- **The problem**
Write out the data below in full. Keep it exact.

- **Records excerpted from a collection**
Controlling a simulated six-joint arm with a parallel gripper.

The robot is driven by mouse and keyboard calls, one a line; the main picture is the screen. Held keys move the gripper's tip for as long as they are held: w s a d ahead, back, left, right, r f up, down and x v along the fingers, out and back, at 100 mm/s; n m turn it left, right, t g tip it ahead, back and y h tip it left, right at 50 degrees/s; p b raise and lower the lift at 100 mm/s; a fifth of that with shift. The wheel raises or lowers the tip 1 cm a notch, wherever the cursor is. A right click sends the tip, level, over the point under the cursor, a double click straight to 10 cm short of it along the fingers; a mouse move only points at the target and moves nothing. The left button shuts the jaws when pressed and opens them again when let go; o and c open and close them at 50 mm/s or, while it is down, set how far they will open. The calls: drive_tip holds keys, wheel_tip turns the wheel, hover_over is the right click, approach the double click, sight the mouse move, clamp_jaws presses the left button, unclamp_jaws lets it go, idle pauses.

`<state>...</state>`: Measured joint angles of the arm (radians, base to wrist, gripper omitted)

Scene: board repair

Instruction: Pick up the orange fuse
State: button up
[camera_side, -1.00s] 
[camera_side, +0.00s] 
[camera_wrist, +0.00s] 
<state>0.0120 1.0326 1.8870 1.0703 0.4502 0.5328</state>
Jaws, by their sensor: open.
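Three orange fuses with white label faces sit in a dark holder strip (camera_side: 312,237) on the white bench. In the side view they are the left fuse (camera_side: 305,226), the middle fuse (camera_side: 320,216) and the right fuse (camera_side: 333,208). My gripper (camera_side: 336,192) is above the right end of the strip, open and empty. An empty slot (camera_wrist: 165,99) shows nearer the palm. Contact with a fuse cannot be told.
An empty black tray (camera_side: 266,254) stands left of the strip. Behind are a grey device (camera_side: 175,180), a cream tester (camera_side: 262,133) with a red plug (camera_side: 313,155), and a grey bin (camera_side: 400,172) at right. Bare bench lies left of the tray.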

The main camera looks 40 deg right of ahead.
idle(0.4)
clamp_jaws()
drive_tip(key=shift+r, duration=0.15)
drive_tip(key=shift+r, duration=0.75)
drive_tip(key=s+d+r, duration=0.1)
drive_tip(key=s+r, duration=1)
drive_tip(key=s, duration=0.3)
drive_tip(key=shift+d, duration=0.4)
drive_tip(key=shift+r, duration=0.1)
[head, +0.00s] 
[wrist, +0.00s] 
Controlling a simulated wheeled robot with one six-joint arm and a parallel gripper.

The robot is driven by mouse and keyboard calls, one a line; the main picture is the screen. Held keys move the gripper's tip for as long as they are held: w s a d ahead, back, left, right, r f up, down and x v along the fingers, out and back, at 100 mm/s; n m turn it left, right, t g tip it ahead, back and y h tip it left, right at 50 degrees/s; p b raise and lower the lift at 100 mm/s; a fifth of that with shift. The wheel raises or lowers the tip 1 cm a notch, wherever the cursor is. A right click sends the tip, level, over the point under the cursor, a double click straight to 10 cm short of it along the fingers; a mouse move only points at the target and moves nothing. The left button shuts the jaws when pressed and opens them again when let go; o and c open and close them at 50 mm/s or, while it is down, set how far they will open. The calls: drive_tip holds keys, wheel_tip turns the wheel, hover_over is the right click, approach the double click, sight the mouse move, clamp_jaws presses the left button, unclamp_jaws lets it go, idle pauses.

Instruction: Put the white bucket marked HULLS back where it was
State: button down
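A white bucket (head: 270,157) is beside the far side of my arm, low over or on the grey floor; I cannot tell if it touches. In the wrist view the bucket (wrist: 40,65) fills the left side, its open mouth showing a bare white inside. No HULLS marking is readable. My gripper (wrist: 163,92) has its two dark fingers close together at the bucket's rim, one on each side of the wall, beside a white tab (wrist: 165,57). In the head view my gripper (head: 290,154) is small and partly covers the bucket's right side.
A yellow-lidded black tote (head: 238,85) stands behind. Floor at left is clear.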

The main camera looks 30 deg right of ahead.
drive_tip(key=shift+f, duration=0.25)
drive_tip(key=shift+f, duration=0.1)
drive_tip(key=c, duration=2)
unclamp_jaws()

- **Worked answer**
Controlling a simulated six-joint arm with a parallel gripper.

The robot is driven by mouse and keyboard calls, one a line; the main picture is the screen. Held keys move the gripper's tip for as long as they are held: w s a d ahead, back, left, right, r f up, down and x v along the fingers, out and back, at 100 mm/s; n m turn it left, right, t g tip it ahead, back and y h tip it left, right at 50 degrees/s; p b raise and lower the lift at 100 mm/s; a fifth of that with shift. The wheel raises or lowers the tip 1 cm a notch, wherever the cursor is. A right click sends the tip, level, over the point under the cursor, a double click straight to 10 cm short of it along the fingers; a mouse move only points at the target and moves nothing. The left button shuts the jaws when pressed and opens them again when let go; o and c open and close them at 50 mm/s or, while it is down, set how far they will open. The calls: drive_tip holds keys, wheel_tip turns the wheel, hover_over is the right click, approach the double click, sight the mouse move, clamp_jaws presses the left button, unclamp_jaws lets it go, idle pauses.

`<state>...</state>`: Measured joint angles of the arm (radians, base to wrist, gripper omitted)

Scene: board repair

Instruction: Pick up the orange fuse
State: button up
[camera_side, -1.00s] 
[camera_side, +0.00s] 
[camera_wrist, +0.00s] 
<state>0.0120 1.0326 1.8870 1.0703 0.4502 0.5328</state>
Jaws, by their sensor: open.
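Three orange fuses with white label faces sit in a dark holder strip (camera_side: 312,237) on the white bench. In the side view they are the left fuse (camera_side: 305,226), the middle fuse (camera_side: 320,216) and the right fuse (camera_side: 333,208). My gripper (camera_side: 336,192) is above the right end of the strip, open and empty. An empty slot (camera_wrist: 165,99) shows nearer the palm. Contact with a fuse cannot be told.
An empty black tray (camera_side: 266,254) stands left of the strip. Behind are a grey device (camera_side: 175,180), a cream tester (camera_side: 262,133) with a red plug (camera_side: 313,155), and a grey bin (camera_side: 400,172) at right. Bare bench lies left of the tray.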

The main camera looks 40 deg right of ahead.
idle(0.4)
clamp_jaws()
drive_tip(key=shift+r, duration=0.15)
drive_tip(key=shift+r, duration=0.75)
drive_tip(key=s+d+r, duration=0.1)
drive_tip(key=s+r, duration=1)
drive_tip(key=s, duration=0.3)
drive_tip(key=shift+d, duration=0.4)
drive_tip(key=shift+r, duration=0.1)
[head, +0.00s] 
[wrist, +0.00s] 
Controlling a simulated wheeled robot with one six-joint arm and a parallel gripper.

The robot is driven by mouse and keyboard calls, one a line; the main picture is the screen. Held keys move the gripper's tip for as long as they are held: w s a d ahead, back, left, right, r f up, down and x v along the fingers, out and back, at 100 mm/s; n m turn it left, right, t g tip it ahead, back and y h tip it left, right at 50 degrees/s; p b raise and lower the lift at 100 mm/s; a fifth of that with shift. The wheel raises or lowers the tip 1 cm a notch, wherever the cursor is. A right click sends the tip, level, over the point under the cursor, a double click straight to 10 cm short of it along the fingers; a mouse move only points at the target and moves nothing. The left button shuts the jaws when pressed and opens them again when let go; o and c open and close them at 50 mm/s or, while it is down, set how far they will open. The calls: drive_tip holds keys, wheel_tip turns the wheel, hover_over is the right click, approach the double click, sight the mouse move, clamp_jaws presses the left button, unclamp_jaws lets it go, idle pauses.

Instruction: Put the white bucket marked HULLS back where it was
State: button down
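A white bucket (head: 270,157) is beside the far side of my arm, low over or on the grey floor; I cannot tell if it touches. In the wrist view the bucket (wrist: 40,65) fills the left side, its open mouth showing a bare white inside. No HULLS marking is readable. My gripper (wrist: 163,92) has its two dark fingers close together at the bucket's rim, one on each side of the wall, beside a white tab (wrist: 165,57). In the head view my gripper (head: 290,154) is small and partly covers the bucket's right side.
A yellow-lidded black tote (head: 238,85) stands behind. Floor at left is clear.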

The main camera looks 30 deg right of ahead.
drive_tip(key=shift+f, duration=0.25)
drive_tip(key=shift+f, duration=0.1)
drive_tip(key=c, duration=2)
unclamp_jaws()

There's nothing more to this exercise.